The Janata government, of which the Bhartiya Jan Sangh (BJS) was an integral part, used the issue of the minority character of AMU, between 1977-79, for electoral gains, allegedly to swing the Muslim votes in its favour. AMU had become a playground for politics from the mid 1970s. Early in 1975, the Executive Council of AMU, at the instance of its member Muhammad Yunus constituted a committee called the Joint Consultative Committee, thereafter Khusro committee, representing persons from various walks of life and different regions, who came together to evolve a proposal for the amendment of the Act and the statutes. The basic recommendations of the Beg and the Khusro committees demanded a restoration of the autonomy of the University in 1965 and 1972. However, Janata Party leaders only paid lip service to AMU’s minority character. AMU and Muslim personal law became a part of Muslim identity in the atmosphere of partition’s violence after 1947 simply because it was encouraged by the establishment at the time. While AMU still continues to battle with its pre-partition legacy and allegations of corruption against the background of strikes, personal law has emerged as an arena of contestation between the state and Muslims once again.

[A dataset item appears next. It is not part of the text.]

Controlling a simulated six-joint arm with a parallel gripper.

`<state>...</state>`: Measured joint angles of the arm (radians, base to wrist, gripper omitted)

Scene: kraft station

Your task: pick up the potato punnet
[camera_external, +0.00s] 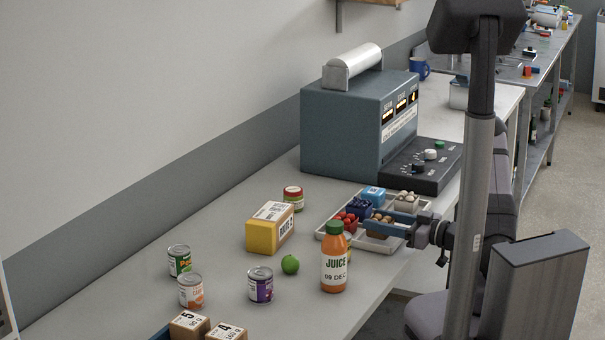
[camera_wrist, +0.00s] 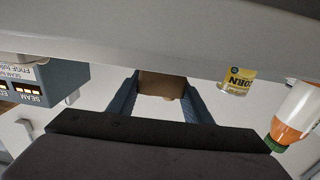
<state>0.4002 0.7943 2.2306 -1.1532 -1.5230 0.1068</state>
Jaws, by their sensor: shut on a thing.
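The potato punnet (camera_external: 378,228) is a small container of brown potatoes at the near right side of the light tray (camera_external: 366,243). My gripper (camera_external: 396,224) reaches over the tray's right edge with its blue-grey fingers around the punnet. In the wrist view the two fingers stand on either side of a brown punnet (camera_wrist: 162,84), with a small tan potato visible at its lower edge. My gripper is shut on it. Whether the punnet is clear of the tray's floor cannot be told.
The tray also holds red fruit (camera_external: 346,219), dark blue berries (camera_external: 360,207), a blue box (camera_external: 374,193) and a pale punnet (camera_external: 406,200). The sealing machine (camera_external: 345,130) is behind.

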Personal law is little understood by the common man, who views Muslims as a bigoted lot. It is seen as a hindrance to their emotional integration. It was a symbol of the failure to Indianise Muslims, who stayed back after partition, something that Balraj Madhok, president of BJS highlighted in his letter dated 1 August 1981 to Indira Gandhi, who was then the Prime Minister. Self-styled Maulanas have always wanted to keep the home and the hearth firmly within their control. Their desperation was all the more evident as a consequence of their declining political fortunes and control among the masses they enjoyed in the 1950s and until the late 1980s. For the uninitiated, triple Talaq in a single sitting is banned and considered haram in the Sharia and those practising it have clearly abused it in the name of religion—similar to the practice of polygamy, which has been abused by Muslims and non-Muslims alike to sanctify relationships out of wedlock.

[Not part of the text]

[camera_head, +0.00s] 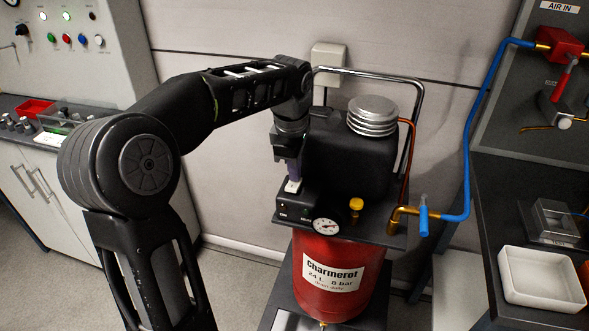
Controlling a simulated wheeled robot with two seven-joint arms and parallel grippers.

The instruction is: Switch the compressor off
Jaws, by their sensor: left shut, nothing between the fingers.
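The compressor stands in the middle of the head view, with a red tank (325,275) labelled Charmerot and a dark motor housing (350,150) above it. A small black switch box (294,209) sits at the front left of its top, with a white rocker switch (292,186) on it. My left gripper (291,180) points down at the switch, shut and empty, its fingertips at or just above it. I cannot tell whether they touch. The gripper partly hides the switch, so its position is unclear. My right gripper is not in view.
A pressure gauge (326,226) and a brass knob (356,204) sit right of the switch box. A blue hose (467,150) runs from the compressor outlet to the wall panel. A white tray (541,278) stands on the right bench. A control panel (70,45) is at the left.

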There is no point in continuing with a law that has rendered many women homeless by its wrongful use in the name of religion. However, why politicise it? The media has certainly, despite claims to the contrary, been politicising the issue, as the hearing enters the second day in the Supreme Court. To assume that this the first time that the country is engaging with this issue, would ignore the thousands of voices over the years who have argued for reform in personal law. Triple Talaq is and will always be a political and emotive issue, more so, since the arrival of electoral politics made Muslims a coveted constituency that every political party sought to woo. The 1980s saw a surge in demands for reform in personal law related to Talaq and polygamy at a time when General Zia-ul-Haq had initiated a ruthless Islamisation programme in Pakistan, which clamped down on women’s rights, inheritance and their position as a citizen of the Pakistani state. Newspapers such as the Indian Express and the Times of India at the time highlighted the issue in Pakistan, between 1981 and 1983, as a part of a campaign urging the Indian state to take a moral high ground on the issue. Indira Gandhi and later her son Rajiv seemed more inclined to maintain status-quo and consequently lean more towards orthodoxy than reform.

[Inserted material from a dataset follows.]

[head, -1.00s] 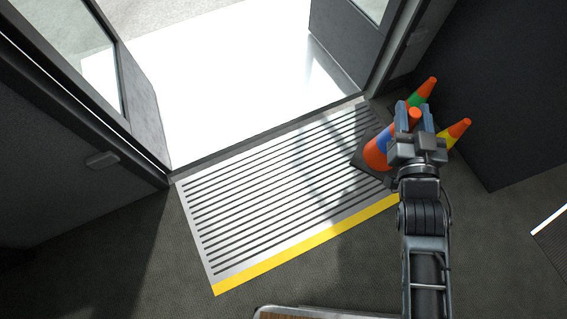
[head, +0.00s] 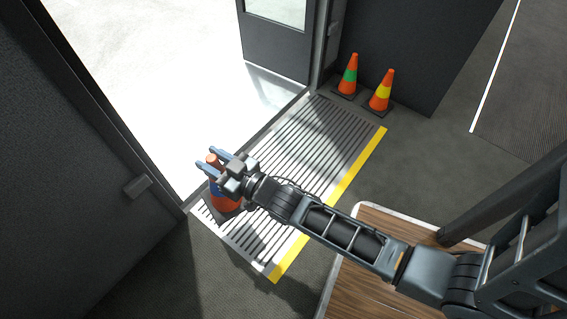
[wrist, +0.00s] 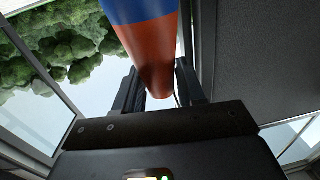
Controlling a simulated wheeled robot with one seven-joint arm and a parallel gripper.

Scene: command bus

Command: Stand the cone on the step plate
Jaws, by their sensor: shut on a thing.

Badruddin Tyabji, the former VC of Aligarh Muslim University back then, in a column in the Indian Express, expressed the view that “not aware of the splendid contribution that the founder of their faith or his successors made, Muslims in India as a whole at the best of times are neither sufficiently informed nor capable of arriving at a balanced judgement on issues affecting them or what impinges upon their religious beliefs and practices”. He quoted extensively from the Prophet’s life to exhort his co-religionists to reform with the changing times, stating that when the Prophet sent Muaz, one of his companions, as the Governor of Yemen, the Prophet asked “according to what shall thou judge, Muaz replied, according to the scriptures of god, and if thou findest naught therein; Muaz replied ‘according to the traditions of messenger of god’ and if thou findest naught therein asked Prophet, pat came the reply ‘then I shall interpret with my reason’.”
Today, to argue that reform in dated laws is interference, is simply an attempt to resist change, which threatens the foundation on which the politics of some self-interested Maulanas has been built. Nor can an altered practice meant to cheat women be upheld in the name of religion, especially when religion does not sanctify it. If it is time we go back to the texts and scriptures, then it can show us the way forward, especially for Muslims who have a desire to move beyond Fatwas, Masjid and Qaum.